In 1902 the Standard announced that the degree of D.C.L. was to be conferred upon him by the University of Wales. He wrote to Miss Dora Best, who had sent him the information:
I have not seen the Standard. But I suppose it is about the offer of a degree by the University of Wales. You will not be surprised to hear that I have declined it "with thanks." The bother, the ceremony, the having perhaps to get a blue or yellow or scarlet gown! and at all events new black clothes and a new topper! such as I have not worn this twenty years. Luckily I had a good excuse in having committed the same offence before. Some ten years back I declined the offer of a degree from Cambridge, so that settled it.
P.S.—Having already degrees two—LL.D. (Dublin) and D.C.L. (Oxford)—I might have quoted Shakespeare: "To gild refined gold, to paint the lily," etc. But I didn't!—A.R.W.
In 1908 he received the Order of Merit, the highest honour conferred upon him. To his friend Mrs. Fisher he wrote:
Dear Mrs. Fisher,—Is it not awful—two more now! I should think very few men have had three such honours within six months! I have never felt myself worthy of the Copley Medal—and as to the Order of Merit—to be given to a red-hot Radical, Land Nationaliser, Socialist, Anti-Militarist, etc. etc. etc., is quite astounding and unintelligible!...

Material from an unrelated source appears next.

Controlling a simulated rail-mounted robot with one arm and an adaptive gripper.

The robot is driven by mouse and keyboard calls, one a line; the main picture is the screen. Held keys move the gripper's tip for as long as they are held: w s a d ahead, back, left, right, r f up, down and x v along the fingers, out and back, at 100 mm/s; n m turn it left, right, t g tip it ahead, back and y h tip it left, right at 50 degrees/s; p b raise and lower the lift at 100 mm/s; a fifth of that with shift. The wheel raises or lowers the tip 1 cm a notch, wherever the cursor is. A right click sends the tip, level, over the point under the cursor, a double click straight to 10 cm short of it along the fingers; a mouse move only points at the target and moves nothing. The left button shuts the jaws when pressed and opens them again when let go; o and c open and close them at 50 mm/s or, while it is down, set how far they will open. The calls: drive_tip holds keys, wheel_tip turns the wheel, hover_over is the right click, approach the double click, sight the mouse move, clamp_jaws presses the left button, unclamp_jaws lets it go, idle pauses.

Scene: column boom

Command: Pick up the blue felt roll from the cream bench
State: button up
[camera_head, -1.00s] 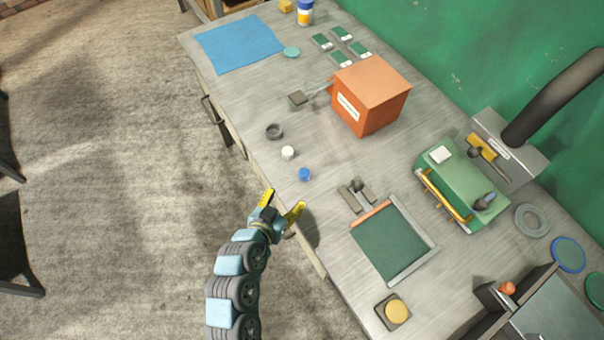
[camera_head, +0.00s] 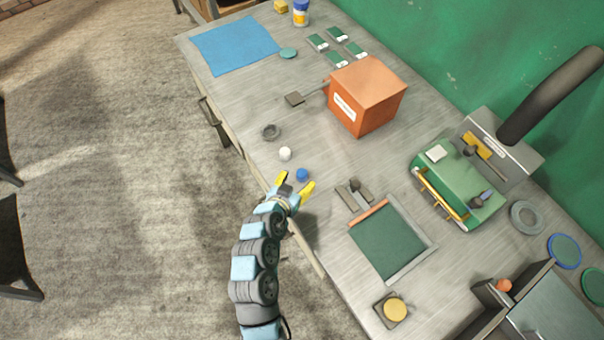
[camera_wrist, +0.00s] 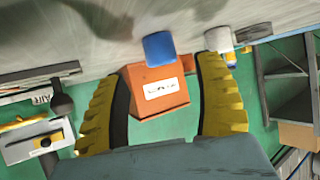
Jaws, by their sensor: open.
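The blue felt roll (camera_head: 302,175) is a small blue cylinder on the bench (camera_head: 330,205), near its front edge; the bench top looks greyish cream. In the wrist view the blue roll (camera_wrist: 159,46) shows beyond and between the two yellow fingers, at the upper middle. My gripper (camera_head: 295,184) is open, its fingertips just short of the roll on its near side. Nothing is between the fingers, and I cannot tell the exact gap to the roll.
A white roll (camera_head: 285,154) and a dark grey ring (camera_head: 270,132) stand close by, further along the edge. An orange box (camera_head: 367,95) is behind. A green-topped frame (camera_head: 390,243) and a grey clamp-like piece (camera_head: 355,193) lie to the right. A green machine (camera_head: 455,185) stands further right.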

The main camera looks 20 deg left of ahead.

There is another thing you have not heard yet, but it will be announced soon. Sir W. Crookes, as Secretary of the Royal Institution, wrote to me two weeks back asking me very strongly to give them a lecture at their opening meeting (third week in January) appropriate to the Jubilee of the "Origin of Species." I was very unwell at the time—could [pg 223] eat nothing, etc.—and was going to decline positively, having nothing more to say! But while lying down, vaguely thinking about it, an idea flashed upon me of a new treatment of the whole subject of Darwinism, just suitable for a lecture to a R.I. audience. I felt at once there was something that ought to be said, and that I should like to say—so I actually wrote and accepted, provisionally. My voice has so broken that unless I can improve it I fear not being heard, but Crookes promised to read it either wholly, or leaving to me the opening and concluding paragraphs. I was very weak—almost a skeleton—but I am now getting much better. But finishing up the "Spruce" book, and now all these honours and congratulations and letters, etc., are giving me much work, yet I am getting strong again, and really hope to do this "lecture" as my last stroke for Darwinism against the Mutationists and Mendelians, but much more effective, I hope, than my article in the August Contemporary Review, though that was pretty strong.—Yours very sincerely,
ALFRED R. WALLACE.
How more than true "Sunlight's"[65] words have come, "You will come out of the hole! You will be more in the world. You will have satisfaction, retrospection, and work"! Literally fulfilled!—A.R.W.